- GIVEN INSTRUCTION -
Set down only the lines running from the one with "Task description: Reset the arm" to the one with "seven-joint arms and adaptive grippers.", both lines included, exactly as they stand, please.
+++
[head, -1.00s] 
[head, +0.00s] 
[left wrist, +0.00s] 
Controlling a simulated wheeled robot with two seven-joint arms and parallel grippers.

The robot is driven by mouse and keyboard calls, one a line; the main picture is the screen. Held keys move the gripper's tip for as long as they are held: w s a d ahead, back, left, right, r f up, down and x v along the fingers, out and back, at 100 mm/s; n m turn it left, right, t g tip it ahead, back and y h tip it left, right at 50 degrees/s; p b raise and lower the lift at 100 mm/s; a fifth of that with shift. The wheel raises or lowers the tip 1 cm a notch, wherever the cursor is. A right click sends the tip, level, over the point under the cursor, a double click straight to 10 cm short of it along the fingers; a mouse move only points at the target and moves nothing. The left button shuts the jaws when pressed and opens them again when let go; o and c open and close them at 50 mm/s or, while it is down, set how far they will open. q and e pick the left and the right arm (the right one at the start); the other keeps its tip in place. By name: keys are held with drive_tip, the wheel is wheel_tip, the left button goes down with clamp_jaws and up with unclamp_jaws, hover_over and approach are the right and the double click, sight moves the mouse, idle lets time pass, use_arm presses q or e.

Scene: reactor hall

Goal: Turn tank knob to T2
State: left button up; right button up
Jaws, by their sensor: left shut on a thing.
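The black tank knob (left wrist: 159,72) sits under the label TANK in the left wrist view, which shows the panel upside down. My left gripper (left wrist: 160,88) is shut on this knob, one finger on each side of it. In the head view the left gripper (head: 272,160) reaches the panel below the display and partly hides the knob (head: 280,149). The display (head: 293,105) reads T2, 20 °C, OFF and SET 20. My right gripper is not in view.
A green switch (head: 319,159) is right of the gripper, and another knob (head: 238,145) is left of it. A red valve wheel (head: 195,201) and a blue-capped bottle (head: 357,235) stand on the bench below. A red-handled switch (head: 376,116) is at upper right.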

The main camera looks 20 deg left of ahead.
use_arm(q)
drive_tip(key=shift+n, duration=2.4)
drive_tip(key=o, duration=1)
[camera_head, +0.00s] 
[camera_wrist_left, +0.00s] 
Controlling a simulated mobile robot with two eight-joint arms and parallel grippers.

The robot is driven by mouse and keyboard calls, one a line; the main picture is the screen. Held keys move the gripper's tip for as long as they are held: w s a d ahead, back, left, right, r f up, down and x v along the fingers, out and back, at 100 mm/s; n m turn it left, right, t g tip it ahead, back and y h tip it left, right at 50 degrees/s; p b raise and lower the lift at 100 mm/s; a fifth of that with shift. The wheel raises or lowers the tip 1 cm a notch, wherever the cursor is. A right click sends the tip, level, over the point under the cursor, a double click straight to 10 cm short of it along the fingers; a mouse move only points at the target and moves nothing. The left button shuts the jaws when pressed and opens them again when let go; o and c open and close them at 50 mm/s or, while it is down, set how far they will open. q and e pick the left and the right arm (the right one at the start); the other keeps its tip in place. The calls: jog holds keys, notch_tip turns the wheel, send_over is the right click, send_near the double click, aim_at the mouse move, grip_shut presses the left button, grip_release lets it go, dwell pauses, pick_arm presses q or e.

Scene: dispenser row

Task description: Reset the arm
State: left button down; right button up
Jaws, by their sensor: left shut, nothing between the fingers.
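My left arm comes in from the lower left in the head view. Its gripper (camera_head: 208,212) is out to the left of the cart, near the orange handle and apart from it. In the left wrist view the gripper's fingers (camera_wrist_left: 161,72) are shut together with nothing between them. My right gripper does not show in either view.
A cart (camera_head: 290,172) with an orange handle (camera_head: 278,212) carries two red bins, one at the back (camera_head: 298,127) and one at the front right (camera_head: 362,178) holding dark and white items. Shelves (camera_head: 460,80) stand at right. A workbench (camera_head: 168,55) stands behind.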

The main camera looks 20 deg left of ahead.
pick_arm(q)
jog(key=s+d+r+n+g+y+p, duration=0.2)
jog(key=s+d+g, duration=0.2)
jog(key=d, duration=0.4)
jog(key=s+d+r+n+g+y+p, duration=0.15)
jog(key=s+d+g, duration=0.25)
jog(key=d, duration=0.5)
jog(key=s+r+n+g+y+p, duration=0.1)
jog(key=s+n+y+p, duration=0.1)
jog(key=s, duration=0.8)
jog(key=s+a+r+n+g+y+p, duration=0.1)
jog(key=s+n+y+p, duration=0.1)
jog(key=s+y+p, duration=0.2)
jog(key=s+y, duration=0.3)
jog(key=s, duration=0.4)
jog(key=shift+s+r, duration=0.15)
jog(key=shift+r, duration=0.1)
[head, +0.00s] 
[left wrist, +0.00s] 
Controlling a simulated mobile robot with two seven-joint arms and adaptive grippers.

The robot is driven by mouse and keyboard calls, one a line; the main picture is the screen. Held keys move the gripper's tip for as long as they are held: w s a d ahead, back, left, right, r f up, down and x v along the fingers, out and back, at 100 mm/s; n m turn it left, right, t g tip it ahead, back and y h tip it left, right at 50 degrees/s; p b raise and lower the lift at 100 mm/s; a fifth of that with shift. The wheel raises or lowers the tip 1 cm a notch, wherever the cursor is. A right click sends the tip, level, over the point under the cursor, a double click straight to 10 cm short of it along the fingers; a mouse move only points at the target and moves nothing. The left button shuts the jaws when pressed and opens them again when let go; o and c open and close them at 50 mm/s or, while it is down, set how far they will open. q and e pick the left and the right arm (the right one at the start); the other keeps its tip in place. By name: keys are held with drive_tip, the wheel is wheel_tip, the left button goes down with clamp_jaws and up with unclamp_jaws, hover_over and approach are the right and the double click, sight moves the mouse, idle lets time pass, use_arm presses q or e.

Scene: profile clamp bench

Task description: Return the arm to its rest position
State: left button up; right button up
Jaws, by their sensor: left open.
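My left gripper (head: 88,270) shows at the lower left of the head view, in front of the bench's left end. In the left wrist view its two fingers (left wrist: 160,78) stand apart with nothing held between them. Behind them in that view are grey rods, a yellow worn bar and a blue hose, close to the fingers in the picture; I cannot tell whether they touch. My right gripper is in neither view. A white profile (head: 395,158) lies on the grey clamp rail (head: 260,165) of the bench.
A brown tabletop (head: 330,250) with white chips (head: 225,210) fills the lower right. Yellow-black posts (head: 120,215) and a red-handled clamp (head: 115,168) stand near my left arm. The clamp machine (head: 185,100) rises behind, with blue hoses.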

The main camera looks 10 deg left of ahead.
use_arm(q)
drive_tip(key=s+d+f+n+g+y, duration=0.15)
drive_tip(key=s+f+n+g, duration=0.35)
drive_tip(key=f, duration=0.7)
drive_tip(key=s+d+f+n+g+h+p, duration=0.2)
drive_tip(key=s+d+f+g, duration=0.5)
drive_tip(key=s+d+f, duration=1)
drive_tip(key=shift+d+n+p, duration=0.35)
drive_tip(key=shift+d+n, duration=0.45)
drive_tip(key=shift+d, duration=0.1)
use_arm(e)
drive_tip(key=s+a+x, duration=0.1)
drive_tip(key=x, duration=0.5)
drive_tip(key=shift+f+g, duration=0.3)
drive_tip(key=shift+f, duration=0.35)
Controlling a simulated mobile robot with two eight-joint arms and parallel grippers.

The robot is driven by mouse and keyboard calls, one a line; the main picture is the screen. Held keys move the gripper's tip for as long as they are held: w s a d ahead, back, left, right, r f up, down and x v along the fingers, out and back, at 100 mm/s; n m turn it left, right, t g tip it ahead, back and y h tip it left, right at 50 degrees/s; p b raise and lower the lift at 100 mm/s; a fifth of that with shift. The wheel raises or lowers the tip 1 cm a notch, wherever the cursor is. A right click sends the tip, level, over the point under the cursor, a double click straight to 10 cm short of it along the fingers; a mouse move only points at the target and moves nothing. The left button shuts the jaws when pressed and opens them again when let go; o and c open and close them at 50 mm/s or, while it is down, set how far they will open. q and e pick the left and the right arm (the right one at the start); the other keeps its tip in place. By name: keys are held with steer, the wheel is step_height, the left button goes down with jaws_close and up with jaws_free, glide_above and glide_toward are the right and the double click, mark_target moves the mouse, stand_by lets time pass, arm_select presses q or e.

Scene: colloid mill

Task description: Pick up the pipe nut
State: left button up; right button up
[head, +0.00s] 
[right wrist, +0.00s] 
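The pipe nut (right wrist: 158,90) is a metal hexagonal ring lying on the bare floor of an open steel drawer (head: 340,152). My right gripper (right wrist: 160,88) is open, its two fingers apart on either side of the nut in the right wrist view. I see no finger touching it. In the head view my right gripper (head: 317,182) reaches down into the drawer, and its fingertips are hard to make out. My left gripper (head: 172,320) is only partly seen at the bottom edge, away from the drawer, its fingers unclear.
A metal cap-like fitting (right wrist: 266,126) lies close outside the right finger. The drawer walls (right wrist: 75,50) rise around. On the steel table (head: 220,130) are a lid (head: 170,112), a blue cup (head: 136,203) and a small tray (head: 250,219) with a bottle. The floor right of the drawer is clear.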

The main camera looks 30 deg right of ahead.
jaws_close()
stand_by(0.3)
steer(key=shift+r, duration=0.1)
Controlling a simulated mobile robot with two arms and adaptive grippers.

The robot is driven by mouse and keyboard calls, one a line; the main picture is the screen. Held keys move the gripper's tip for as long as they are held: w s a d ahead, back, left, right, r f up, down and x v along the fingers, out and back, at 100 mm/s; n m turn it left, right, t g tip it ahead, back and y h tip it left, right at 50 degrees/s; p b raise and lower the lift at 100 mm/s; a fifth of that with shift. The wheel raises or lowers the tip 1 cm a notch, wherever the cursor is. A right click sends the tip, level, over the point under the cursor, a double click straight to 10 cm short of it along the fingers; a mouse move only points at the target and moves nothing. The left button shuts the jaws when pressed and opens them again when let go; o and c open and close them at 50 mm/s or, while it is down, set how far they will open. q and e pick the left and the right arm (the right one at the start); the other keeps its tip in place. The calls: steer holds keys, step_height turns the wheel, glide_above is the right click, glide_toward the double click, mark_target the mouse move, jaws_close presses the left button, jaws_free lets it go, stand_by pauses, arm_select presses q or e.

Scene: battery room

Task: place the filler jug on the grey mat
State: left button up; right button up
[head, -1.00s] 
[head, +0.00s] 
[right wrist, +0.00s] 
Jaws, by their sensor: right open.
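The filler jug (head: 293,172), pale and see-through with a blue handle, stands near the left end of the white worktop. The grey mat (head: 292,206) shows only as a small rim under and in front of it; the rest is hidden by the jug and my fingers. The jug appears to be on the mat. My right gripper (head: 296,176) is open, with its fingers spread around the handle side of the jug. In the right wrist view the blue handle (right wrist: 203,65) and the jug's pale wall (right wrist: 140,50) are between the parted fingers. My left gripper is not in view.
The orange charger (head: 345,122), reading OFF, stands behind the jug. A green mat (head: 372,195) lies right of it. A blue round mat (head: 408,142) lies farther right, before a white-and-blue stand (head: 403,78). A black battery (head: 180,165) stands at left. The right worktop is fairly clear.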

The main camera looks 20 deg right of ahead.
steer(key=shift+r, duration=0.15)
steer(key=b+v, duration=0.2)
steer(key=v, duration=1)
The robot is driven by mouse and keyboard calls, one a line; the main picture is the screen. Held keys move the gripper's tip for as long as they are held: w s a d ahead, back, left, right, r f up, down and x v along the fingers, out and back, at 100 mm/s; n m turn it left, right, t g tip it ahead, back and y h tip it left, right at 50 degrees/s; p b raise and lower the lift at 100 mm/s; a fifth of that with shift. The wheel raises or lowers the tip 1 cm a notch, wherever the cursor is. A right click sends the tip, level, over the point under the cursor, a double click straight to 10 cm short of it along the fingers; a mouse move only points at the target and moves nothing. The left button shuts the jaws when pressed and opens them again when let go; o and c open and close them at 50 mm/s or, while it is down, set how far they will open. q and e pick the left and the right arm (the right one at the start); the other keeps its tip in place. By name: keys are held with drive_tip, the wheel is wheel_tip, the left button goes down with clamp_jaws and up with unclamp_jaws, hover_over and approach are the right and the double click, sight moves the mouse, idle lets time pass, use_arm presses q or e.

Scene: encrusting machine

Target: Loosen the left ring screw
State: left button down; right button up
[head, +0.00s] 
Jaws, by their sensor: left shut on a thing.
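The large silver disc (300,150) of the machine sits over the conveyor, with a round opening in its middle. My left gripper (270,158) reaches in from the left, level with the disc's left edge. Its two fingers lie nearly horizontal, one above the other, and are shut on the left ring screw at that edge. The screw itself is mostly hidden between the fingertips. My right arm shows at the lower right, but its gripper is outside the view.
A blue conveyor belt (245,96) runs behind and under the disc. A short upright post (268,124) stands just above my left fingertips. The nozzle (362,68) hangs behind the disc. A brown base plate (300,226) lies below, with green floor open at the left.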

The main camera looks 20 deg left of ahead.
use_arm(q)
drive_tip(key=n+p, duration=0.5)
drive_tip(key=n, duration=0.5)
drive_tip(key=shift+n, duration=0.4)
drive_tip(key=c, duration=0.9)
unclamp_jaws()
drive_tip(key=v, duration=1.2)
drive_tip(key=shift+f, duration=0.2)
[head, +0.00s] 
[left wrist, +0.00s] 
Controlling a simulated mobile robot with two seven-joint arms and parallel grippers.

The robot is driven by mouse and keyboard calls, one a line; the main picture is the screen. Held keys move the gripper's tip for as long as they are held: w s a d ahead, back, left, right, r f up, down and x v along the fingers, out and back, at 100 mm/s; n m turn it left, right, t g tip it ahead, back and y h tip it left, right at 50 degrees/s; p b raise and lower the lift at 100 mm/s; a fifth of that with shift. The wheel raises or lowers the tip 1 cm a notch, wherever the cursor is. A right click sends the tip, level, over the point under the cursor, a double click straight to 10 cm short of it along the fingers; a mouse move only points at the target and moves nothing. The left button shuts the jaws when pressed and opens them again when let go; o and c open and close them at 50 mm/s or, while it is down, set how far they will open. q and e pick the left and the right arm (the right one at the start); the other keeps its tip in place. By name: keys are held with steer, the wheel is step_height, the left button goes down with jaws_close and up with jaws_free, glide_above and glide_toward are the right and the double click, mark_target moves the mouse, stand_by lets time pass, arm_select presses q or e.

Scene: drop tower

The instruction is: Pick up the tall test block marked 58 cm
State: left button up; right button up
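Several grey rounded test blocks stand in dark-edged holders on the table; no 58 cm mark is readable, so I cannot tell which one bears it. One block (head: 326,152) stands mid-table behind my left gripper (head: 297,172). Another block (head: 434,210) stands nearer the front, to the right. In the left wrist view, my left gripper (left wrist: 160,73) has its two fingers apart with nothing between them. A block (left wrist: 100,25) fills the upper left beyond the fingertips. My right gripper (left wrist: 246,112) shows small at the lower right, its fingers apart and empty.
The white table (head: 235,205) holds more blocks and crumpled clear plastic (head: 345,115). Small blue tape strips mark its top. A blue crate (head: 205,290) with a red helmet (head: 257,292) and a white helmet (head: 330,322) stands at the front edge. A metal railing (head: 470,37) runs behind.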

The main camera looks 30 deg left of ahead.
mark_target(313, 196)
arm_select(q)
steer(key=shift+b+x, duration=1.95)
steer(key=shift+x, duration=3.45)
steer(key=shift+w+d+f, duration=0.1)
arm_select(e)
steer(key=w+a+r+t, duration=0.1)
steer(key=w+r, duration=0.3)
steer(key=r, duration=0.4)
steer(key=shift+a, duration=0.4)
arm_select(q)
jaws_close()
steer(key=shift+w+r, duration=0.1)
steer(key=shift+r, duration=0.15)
+++
- REPLY -
Task description: Reset the arm
State: left button down; right button up
Jaws, by their sensor: left shut, nothing between the fingers.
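My left arm comes in from the lower left in the head view. Its gripper (camera_head: 208,212) is out to the left of the cart, near the orange handle and apart from it. In the left wrist view the gripper's fingers (camera_wrist_left: 161,72) are shut together with nothing between them. My right gripper does not show in either view.
A cart (camera_head: 290,172) with an orange handle (camera_head: 278,212) carries two red bins, one at the back (camera_head: 298,127) and one at the front right (camera_head: 362,178) holding dark and white items. Shelves (camera_head: 460,80) stand at right. A workbench (camera_head: 168,55) stands behind.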

The main camera looks 20 deg left of ahead.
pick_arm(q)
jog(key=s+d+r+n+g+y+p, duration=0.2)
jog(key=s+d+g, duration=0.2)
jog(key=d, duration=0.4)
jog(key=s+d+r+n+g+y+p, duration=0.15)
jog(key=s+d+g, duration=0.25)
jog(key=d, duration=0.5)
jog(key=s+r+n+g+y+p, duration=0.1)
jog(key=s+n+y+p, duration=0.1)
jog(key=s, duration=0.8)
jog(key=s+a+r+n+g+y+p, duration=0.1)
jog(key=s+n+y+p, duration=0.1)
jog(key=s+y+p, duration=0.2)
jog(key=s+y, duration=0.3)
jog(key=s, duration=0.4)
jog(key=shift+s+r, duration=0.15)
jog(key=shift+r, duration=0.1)
[head, +0.00s] 
[left wrist, +0.00s] 
Controlling a simulated mobile robot with two seven-joint arms and adaptive grippers.

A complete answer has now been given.